What to work on
Copy out exactly the lines from the start of the data to the line containing "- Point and". Include both.

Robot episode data
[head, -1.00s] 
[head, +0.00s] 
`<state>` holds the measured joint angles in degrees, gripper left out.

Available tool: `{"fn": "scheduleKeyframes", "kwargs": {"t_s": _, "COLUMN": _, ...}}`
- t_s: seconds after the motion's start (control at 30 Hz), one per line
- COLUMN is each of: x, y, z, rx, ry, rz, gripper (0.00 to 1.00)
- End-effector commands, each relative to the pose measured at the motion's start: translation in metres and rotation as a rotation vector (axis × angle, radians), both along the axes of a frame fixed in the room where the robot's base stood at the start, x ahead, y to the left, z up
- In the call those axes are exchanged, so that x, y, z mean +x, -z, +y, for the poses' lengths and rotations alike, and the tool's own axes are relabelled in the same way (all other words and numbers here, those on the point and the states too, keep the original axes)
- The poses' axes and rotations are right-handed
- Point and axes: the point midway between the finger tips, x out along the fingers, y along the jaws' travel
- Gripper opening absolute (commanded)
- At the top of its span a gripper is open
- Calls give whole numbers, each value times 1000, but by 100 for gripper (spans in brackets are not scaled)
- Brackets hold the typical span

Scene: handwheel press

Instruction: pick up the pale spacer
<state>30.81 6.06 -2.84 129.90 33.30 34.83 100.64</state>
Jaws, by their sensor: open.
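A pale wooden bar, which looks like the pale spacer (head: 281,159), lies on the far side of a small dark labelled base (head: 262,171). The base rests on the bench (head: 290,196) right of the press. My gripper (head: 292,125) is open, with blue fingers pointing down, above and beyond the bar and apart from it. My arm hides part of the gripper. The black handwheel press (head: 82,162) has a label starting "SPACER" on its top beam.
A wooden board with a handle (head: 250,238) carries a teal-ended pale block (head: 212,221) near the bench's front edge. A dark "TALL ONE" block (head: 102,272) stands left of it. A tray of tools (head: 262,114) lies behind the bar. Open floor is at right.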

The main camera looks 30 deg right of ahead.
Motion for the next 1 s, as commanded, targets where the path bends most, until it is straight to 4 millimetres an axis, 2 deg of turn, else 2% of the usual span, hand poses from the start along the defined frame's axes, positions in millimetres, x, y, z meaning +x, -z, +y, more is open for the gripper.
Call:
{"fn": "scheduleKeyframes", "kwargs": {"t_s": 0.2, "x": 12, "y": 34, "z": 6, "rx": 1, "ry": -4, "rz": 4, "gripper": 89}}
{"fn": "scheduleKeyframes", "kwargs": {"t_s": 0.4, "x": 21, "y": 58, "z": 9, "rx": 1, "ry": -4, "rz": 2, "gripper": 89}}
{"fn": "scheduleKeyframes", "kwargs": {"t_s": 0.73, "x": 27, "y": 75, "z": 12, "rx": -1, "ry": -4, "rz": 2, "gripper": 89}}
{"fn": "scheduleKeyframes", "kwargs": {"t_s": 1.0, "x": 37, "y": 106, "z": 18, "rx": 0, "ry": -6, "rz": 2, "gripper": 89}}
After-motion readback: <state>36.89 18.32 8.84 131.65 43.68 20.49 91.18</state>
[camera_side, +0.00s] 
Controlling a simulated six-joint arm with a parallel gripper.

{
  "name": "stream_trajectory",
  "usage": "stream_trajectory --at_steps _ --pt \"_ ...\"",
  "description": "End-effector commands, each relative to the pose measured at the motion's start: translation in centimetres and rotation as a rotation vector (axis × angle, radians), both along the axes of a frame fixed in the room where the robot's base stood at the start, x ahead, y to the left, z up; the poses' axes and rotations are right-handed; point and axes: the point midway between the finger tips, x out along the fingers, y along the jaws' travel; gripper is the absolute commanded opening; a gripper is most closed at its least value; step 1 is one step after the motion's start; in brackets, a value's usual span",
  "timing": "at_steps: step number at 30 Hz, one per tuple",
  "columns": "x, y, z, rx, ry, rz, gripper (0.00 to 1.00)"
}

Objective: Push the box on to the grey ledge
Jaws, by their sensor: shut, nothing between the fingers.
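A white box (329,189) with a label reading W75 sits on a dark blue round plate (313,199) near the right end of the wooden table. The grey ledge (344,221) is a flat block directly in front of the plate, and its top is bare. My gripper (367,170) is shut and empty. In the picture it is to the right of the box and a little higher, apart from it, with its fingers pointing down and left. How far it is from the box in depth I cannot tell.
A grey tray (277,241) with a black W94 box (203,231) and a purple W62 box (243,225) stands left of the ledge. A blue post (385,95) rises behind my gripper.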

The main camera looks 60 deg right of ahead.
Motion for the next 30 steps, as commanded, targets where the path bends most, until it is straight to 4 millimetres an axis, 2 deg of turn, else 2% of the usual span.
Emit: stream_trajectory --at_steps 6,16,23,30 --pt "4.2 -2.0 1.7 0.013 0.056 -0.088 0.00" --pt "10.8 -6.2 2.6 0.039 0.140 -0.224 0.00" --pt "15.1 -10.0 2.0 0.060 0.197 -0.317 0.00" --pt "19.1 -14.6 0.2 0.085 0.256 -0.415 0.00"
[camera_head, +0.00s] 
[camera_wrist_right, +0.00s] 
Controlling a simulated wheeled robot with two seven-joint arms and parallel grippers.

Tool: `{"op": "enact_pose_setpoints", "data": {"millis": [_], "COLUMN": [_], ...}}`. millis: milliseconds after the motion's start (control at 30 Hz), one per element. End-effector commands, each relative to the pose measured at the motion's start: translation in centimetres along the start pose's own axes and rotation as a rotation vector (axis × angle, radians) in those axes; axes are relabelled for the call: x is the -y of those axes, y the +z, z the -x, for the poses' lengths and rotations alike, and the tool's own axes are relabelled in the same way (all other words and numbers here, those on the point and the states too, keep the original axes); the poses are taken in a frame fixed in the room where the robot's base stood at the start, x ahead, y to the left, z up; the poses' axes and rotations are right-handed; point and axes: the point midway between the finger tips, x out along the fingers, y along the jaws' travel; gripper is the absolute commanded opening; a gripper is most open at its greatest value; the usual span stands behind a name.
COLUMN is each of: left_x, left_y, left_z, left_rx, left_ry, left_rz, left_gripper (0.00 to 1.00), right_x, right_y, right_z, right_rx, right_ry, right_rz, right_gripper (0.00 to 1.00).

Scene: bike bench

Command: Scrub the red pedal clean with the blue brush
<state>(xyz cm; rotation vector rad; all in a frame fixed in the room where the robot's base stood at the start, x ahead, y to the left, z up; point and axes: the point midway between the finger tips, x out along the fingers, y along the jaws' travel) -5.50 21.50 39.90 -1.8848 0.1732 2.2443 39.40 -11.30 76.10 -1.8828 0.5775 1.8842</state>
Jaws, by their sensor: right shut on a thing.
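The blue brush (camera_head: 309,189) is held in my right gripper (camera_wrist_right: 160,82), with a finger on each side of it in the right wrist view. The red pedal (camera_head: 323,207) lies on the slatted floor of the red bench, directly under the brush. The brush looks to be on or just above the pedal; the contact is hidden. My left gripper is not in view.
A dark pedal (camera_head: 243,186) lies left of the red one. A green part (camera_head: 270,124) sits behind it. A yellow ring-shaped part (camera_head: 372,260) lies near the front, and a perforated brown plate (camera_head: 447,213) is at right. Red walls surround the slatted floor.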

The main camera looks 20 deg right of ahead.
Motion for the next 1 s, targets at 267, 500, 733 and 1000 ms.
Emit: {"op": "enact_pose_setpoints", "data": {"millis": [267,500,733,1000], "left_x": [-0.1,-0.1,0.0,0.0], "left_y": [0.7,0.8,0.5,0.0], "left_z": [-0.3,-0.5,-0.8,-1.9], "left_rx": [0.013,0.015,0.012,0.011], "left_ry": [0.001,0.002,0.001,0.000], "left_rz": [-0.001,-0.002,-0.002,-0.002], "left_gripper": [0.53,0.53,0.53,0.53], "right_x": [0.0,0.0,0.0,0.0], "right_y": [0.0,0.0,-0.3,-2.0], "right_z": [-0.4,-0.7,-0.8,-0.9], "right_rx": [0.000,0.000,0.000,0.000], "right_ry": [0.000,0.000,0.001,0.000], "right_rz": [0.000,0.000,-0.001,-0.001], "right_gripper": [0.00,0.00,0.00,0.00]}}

Finished task
[head, -1.00s] 
[head, +0.00s] 
`<state>` holds the measured joint angles in degrees, gripper left out.

Available tool: `{"fn": "scheduleKeyframes", "kwargs": {"t_s": _, "COLUMN": _, ...}}`
- t_s: seconds after the motion's start (control at 30 Hz), one per line
- COLUMN is each of: x, y, z, rx, ry, rz, gripper (0.00 to 1.00)
- End-effector commands, each relative to the pose measured at the motion's start: translation in metres and rotation as a rotation vector (axis × angle, radians), both along the axes of a frame fixed in the room where the robot's base stood at the start, x ahead, y to the left, z up
- In the call those axes are exchanged, so that x, y, z mean +x, -z, +y, for the poses' lengths and rotations alike, and the tool's own axes are relabelled in the same way (all other words and numbers here, those on the point and the states too, keep the original axes)
- The poses' axes and rotations are right-handed
- Point and axes: the point midway between the finger tips, x out along the fingers, y along the jaws' travel

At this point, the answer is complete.